Ortto, also headquartered in Sydney, Australia, is billed as a Marketing Automation platform and comprehensive CDP. But truth be told, it is unfair and rather limiting to call Ortto a Marketing Automation platform considering just how much of a customer’s experience this offering can predict, product and provide. Beyond marketing capabilities, Ortto powers service engagements with a solid customer support toolkit, connecting support conversations, sales journeys and marketing communications in a single data and engagement platform. As a CDP-centric (eg: not CRM centric) engagement platform, service can access a comprehensive data resource, while marketing and sales can access customer voice for a deeper understanding of opportunities and leads.

Financials have not been disclosed on the two acquisitions, but checks don’t need to travel very far as both Simtheory and Ortto were co-founded by Michael and Chris Sharkey, brothers who prove you can have business, marketing and technology coexist. The start of their entrepreneurial success was arguably their earlie days growing an AU-based vacation rental success, Stayz, which was acquired by Fairfax Media. According to the announcement, the brothers will be joining Canva in leadership positions across AI and marketing technology teams.

What Makes This So Interesting? Canva is in an almost constant state of reimagination, starting as the creative disruptor out to “democratize” design, even for those with little to no design skill or experience.

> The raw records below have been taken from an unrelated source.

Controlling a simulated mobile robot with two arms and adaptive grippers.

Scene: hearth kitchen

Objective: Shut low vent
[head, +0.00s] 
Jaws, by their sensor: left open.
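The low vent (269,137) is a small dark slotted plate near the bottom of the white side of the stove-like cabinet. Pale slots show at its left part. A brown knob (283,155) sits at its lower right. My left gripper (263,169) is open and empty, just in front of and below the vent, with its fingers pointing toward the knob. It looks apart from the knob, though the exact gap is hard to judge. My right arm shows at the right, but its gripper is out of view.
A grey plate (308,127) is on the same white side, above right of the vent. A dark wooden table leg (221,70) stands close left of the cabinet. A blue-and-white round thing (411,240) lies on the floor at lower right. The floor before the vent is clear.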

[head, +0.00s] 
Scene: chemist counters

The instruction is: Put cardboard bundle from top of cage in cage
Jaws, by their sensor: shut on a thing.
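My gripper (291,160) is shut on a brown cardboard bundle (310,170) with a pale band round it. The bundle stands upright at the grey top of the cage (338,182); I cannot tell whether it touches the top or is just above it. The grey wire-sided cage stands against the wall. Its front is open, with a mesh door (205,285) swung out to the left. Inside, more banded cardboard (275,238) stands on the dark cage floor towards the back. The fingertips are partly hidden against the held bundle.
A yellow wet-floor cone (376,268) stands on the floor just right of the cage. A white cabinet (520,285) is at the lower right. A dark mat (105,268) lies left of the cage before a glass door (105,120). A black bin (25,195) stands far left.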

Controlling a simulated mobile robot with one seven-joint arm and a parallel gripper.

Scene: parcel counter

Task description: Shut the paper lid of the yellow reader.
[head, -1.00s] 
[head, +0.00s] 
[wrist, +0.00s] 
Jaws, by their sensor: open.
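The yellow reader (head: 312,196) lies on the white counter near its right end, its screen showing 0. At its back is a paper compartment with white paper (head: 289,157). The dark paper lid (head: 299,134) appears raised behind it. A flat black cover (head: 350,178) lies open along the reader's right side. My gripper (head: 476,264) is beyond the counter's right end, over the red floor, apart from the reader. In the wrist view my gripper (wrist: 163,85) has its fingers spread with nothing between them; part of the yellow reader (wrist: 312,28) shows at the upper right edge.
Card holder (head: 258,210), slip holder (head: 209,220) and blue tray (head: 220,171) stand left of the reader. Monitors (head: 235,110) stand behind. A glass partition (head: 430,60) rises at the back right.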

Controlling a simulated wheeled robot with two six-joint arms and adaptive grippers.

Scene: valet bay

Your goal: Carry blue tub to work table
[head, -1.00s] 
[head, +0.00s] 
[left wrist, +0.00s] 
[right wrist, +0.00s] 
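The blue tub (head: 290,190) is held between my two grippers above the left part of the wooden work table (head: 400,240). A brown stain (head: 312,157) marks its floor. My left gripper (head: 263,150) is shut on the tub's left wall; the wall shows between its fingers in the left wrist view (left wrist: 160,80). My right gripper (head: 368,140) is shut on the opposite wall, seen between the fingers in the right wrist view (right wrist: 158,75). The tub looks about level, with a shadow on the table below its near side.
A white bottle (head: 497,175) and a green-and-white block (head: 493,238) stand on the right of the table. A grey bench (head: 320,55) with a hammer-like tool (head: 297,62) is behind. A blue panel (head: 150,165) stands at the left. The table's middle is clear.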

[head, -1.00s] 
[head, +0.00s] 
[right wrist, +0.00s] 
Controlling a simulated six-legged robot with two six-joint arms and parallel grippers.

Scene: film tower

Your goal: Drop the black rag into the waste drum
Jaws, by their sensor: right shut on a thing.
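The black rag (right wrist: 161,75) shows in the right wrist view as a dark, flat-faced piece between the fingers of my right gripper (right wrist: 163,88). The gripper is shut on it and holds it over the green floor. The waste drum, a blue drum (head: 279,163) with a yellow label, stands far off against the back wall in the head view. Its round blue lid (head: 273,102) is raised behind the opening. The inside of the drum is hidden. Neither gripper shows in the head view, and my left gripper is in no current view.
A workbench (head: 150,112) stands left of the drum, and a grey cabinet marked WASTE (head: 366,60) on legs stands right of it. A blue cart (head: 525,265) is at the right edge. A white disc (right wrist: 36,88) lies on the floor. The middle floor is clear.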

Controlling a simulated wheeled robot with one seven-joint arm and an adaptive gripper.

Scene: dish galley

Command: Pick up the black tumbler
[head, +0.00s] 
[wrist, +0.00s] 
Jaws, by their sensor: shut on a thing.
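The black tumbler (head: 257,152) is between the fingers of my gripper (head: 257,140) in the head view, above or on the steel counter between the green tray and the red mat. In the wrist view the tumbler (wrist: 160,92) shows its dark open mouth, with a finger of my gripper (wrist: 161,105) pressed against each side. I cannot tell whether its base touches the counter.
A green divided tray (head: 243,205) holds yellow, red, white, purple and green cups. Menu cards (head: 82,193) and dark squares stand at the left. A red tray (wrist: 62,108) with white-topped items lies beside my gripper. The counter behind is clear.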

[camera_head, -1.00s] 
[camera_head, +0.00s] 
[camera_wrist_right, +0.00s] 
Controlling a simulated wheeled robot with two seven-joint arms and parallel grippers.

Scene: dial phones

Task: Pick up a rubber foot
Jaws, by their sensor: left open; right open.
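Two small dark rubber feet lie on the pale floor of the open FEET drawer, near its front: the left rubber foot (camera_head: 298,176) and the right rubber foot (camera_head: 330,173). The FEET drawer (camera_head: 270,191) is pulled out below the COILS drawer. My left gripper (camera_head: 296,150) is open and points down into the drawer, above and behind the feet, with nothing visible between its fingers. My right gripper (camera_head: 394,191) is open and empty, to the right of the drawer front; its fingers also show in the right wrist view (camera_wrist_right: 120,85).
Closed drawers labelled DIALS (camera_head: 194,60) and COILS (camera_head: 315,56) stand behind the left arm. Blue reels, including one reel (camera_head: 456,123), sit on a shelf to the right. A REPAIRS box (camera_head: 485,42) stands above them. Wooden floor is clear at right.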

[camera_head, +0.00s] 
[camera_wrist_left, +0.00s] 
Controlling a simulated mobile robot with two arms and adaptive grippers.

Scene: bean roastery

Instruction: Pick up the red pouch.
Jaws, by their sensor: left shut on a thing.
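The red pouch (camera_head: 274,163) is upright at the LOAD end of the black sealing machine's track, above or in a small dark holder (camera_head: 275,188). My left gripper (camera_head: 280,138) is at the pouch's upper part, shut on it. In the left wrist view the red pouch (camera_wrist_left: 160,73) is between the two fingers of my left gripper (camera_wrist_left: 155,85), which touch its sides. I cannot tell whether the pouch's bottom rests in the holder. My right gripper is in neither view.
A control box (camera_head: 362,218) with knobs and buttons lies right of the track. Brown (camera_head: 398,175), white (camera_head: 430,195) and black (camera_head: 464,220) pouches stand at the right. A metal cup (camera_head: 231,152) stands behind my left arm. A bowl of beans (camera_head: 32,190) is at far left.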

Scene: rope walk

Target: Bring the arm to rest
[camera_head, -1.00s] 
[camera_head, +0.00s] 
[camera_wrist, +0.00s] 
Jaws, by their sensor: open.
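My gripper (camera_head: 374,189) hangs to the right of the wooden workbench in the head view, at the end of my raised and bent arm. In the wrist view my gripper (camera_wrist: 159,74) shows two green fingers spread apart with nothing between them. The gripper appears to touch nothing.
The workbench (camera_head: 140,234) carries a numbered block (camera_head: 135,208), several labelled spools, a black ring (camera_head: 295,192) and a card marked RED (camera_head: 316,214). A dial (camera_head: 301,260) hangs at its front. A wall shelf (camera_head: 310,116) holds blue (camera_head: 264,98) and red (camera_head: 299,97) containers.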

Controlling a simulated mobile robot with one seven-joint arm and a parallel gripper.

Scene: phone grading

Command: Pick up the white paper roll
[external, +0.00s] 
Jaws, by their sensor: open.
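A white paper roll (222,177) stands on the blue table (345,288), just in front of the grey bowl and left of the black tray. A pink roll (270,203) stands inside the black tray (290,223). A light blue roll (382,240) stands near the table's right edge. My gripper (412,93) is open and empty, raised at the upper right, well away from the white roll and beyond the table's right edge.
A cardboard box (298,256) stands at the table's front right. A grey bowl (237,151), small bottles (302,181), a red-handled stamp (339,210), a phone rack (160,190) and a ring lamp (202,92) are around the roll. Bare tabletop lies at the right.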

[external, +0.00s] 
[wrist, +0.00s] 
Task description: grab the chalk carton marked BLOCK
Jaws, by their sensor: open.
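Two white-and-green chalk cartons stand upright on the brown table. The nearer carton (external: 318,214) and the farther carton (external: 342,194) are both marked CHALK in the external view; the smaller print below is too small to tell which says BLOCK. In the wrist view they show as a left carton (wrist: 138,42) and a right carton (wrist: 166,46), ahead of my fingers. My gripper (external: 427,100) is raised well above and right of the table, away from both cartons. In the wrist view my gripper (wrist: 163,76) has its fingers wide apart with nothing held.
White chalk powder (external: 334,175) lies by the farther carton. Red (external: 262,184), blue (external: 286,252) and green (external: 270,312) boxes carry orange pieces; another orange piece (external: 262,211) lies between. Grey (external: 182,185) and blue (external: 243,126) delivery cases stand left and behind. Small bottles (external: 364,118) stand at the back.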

It’s no accident that Canva often invokes a language centered around wishes and magic: Canva takes in all their customer’s wishes so their people can build magic. Canva has evolved into a creative engagement platform for traditional and non-traditional engagement centers. While others in the creative space sought to democratize access to the tools, Canva always seemed interested in freeing something else: Canva has always wanted to bring tools capable of democratizing the work.

They have clearly been hearing from their customers that the work might be the bigger problem to tackle. The work of engagement, especially at a midmarket, high-growth company, is hard on good days while feeling impossible on others. When you are riding a unicorn, work means you are collaborating in the middle of an avalanche without safety equipment or luxury gear. You are holding on, throwing every idea into the room, and tapping every opportunity to bring AI into the mix to offload anything that makes sense for the business.

That’s what makes these acquisitions so interesting. They point to another evolution for Canva. But this evolution will be filled with data, workflows, automations and AI. This evolution will be about the work…and if Canva stays true to their roots and culture, that work won’t be dull or traditional. In fact, it will probably throw the “Future of Work” playbook of digitization, modernization and autonomy out the window in favor of something that feels familiar for CX leaders but somehow remixed, recolored and all together easier to carry. Work, for Canva, becomes the wish.

Parting Thoughts: Canva is building something, and it isn’t being built in anyone else’s image of what marketing, engagement or even creativity should be. They noted that the news came just ahead of Canva Create, where Canva will “unveil its next major step forward, and the biggest evolution in its history, as it reimagines how the world creates.” The opportunity Canva is building for itself is a means to challenge and change the work of engagement. It is an opportunity to not be held back by technology assumptions that say big categories and traditional constructs still hold power in today’s age of AI and authority. Instead, centered on design and empowered by customer data, a new model of work and a new, easier, more magical engagement model can take shape. This puts players like Hubspot, Klaviyo or Salesforce on notice that a new, more colorful, more creative and more magical player has entered the chat.